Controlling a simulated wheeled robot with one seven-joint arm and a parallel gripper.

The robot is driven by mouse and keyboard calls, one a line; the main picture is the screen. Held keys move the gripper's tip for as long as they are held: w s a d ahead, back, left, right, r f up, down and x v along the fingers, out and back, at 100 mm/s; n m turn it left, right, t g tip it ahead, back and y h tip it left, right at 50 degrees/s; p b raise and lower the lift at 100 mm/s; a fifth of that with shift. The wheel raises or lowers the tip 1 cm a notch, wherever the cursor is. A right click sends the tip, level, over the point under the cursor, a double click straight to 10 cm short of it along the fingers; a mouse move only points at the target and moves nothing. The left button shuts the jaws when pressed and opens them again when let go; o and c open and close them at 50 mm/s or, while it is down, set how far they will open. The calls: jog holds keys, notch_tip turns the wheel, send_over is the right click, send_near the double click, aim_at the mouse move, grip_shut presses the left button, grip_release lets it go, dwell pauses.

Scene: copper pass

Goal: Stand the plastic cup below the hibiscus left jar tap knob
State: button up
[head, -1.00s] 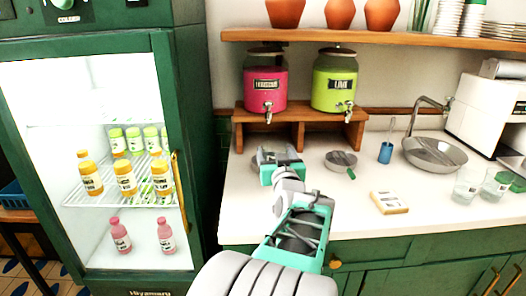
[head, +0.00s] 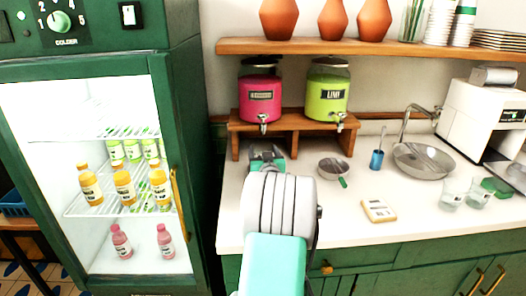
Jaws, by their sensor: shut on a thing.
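The hibiscus jar (head: 260,98), pink with a dark label, stands at left on the wooden stand. Its tap (head: 263,119) hangs at the front, over the stand's edge. My gripper (head: 266,153) is low in front of the stand, just below that tap. It is shut on the plastic cup, but my wrist and the gripper body hide the cup, so its tilt and contact with the counter cannot be told. The lime jar (head: 328,93), green, stands to the right with its own tap (head: 340,121).
The wooden stand (head: 292,122) backs the white counter (head: 333,218). A strainer (head: 334,168), blue holder (head: 376,160), scale (head: 379,211), metal basin (head: 424,161) and clear glasses (head: 453,192) lie to the right. A green fridge (head: 180,110) stands at left. A shelf (head: 370,47) runs above.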

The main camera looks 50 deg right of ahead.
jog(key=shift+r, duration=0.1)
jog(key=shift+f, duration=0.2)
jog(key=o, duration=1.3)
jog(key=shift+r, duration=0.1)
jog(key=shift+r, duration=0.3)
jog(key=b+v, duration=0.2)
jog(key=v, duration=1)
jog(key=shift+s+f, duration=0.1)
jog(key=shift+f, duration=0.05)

┄┄┄┄┄┄┄┄┄┄

▶ [What the task asks]:
All lines from the line containing "Jaws, by their sensor: shut on a thing." through the end of the listing above are to be duplicated exactly; include both ends and nothing further.

▶ [Task response]:
Jaws, by their sensor: shut on a thing.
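The hibiscus jar (head: 260,98), pink with a dark label, stands at left on the wooden stand. Its tap (head: 263,119) hangs at the front, over the stand's edge. My gripper (head: 266,153) is low in front of the stand, just below that tap. It is shut on the plastic cup, but my wrist and the gripper body hide the cup, so its tilt and contact with the counter cannot be told. The lime jar (head: 328,93), green, stands to the right with its own tap (head: 340,121).
The wooden stand (head: 292,122) backs the white counter (head: 333,218). A strainer (head: 334,168), blue holder (head: 376,160), scale (head: 379,211), metal basin (head: 424,161) and clear glasses (head: 453,192) lie to the right. A green fridge (head: 180,110) stands at left. A shelf (head: 370,47) runs above.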

The main camera looks 50 deg right of ahead.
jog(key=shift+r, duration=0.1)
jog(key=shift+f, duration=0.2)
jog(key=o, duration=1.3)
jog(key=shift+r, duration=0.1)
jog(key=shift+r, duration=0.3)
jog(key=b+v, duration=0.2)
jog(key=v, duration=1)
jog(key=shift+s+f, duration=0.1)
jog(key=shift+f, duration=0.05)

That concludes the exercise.